Robot episode data:

** Begin **

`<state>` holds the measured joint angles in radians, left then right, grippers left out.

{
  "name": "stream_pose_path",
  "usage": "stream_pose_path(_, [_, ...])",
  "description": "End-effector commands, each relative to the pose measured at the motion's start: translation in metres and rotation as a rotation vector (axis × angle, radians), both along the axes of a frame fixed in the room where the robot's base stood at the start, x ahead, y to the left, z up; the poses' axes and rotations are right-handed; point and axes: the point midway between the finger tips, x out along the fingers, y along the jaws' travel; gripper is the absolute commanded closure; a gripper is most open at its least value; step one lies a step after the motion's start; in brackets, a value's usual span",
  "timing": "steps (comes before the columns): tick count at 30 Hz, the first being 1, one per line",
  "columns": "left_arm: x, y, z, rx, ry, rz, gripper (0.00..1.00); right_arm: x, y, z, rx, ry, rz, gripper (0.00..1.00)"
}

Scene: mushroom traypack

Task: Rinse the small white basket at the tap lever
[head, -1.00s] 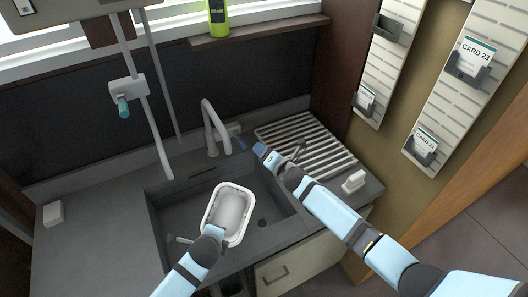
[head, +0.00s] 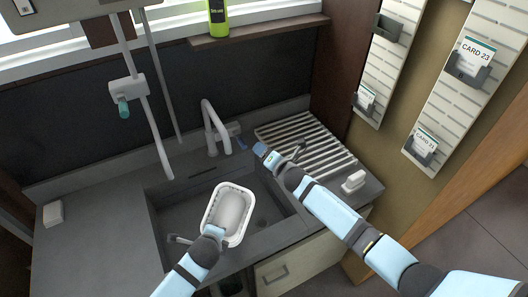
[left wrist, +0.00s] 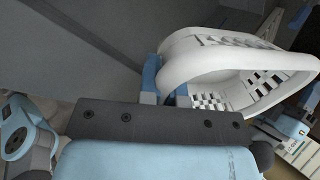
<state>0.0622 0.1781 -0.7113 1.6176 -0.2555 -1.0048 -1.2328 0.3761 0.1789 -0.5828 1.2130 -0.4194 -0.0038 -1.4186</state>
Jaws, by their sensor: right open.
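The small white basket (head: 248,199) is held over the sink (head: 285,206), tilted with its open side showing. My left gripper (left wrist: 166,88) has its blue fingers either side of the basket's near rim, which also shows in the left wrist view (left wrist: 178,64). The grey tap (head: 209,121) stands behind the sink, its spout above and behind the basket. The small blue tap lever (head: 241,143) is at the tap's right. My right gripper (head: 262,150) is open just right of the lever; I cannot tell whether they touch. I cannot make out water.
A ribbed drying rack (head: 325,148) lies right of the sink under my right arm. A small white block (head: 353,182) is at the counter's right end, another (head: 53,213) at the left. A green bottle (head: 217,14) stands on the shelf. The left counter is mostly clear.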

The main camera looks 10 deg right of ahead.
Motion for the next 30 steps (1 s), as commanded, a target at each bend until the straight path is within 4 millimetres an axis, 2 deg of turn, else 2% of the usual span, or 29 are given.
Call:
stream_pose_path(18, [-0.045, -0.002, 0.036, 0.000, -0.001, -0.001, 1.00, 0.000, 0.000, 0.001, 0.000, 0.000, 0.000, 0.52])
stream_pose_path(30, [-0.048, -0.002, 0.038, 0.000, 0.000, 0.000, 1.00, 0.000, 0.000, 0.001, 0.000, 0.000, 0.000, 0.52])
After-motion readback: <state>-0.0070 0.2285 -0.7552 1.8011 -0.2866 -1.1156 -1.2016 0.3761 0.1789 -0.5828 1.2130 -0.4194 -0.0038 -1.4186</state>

** End **
** Begin **

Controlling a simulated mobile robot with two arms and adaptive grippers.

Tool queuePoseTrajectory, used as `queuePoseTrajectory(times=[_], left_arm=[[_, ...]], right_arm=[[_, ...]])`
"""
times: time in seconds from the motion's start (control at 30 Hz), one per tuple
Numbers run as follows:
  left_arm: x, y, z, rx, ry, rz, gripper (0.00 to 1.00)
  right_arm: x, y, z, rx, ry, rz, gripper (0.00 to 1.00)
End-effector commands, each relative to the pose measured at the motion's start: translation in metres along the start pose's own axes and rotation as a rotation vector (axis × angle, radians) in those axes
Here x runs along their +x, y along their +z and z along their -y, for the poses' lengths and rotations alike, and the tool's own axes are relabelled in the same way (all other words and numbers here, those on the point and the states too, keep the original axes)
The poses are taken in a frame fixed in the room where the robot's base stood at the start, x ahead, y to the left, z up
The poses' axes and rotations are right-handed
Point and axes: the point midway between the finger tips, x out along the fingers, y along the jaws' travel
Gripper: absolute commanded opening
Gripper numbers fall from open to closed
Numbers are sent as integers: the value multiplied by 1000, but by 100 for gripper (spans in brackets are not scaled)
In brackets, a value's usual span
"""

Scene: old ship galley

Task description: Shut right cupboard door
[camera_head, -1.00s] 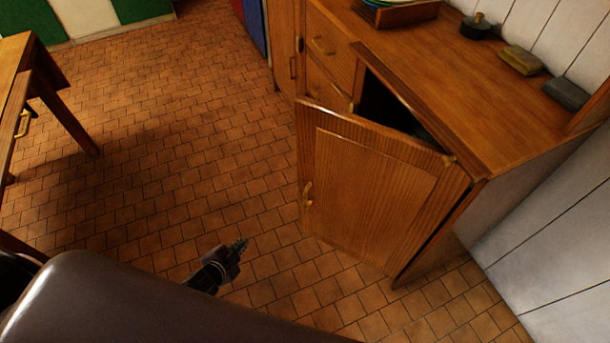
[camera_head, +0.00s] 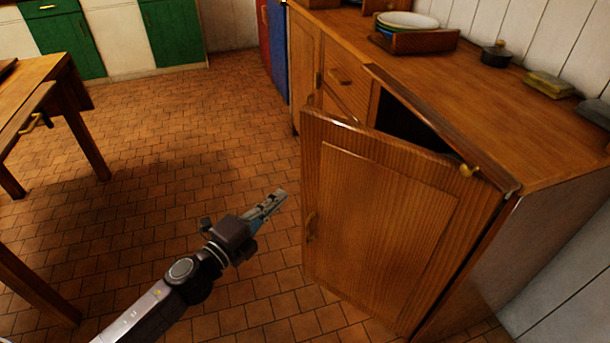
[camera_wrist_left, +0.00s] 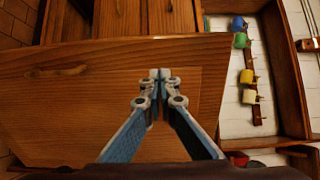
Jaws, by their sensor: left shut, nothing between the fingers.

** End **

**WHAT TO PRODUCE**:
Give back the exact lines above, running from the one that has "Tool queuePoseTrajectory, used" through the one that has "Jaws, by their sensor: left", with nothing added and no pictures.

**THE REPLY**:
Tool queuePoseTrajectory, used as `queuePoseTrajectory(times=[_], left_arm=[[_, ...]], right_arm=[[_, ...]])`
"""
times: time in seconds from the motion's start (control at 30 Hz), one per tuple
Numbers run as follows:
  left_arm: x, y, z, rx, ry, rz, gripper (0.00 to 1.00)
  right_arm: x, y, z, rx, ry, rz, gripper (0.00 to 1.00)
End-effector commands, each relative to the pose measured at the motion's start: translation in metres along the start pose's own axes and rotation as a rotation vector (axis × angle, radians) in those axes
Here x runs along their +x, y along their +z and z along their -y, for the poses' lengths and rotations alike, and the tool's own axes are relabelled in the same way (all other words and numbers here, those on the point and the states too, keep the original axes)
The poses are taken in a frame fixed in the room where the robot's base stood at the start, x ahead, y to the left, z up
The poses' axes and rotations are right-handed
Point and axes: the point midway between the finger tips, x out along the fingers, y along the jaws' travel
Gripper: absolute commanded opening
Gripper numbers fall from open to closed
Numbers are sent as integers: the value multiplied by 1000, but by 100 for gripper (spans in brackets are not scaled)
In brackets, a value's usual span
"""

Scene: old ship galley

Task description: Shut right cupboard door
[camera_head, -1.00s] 
[camera_head, +0.00s] 
[camera_wrist_left, +0.00s] 
Jaws, by their sensor: left shut, nothing between the fingers.

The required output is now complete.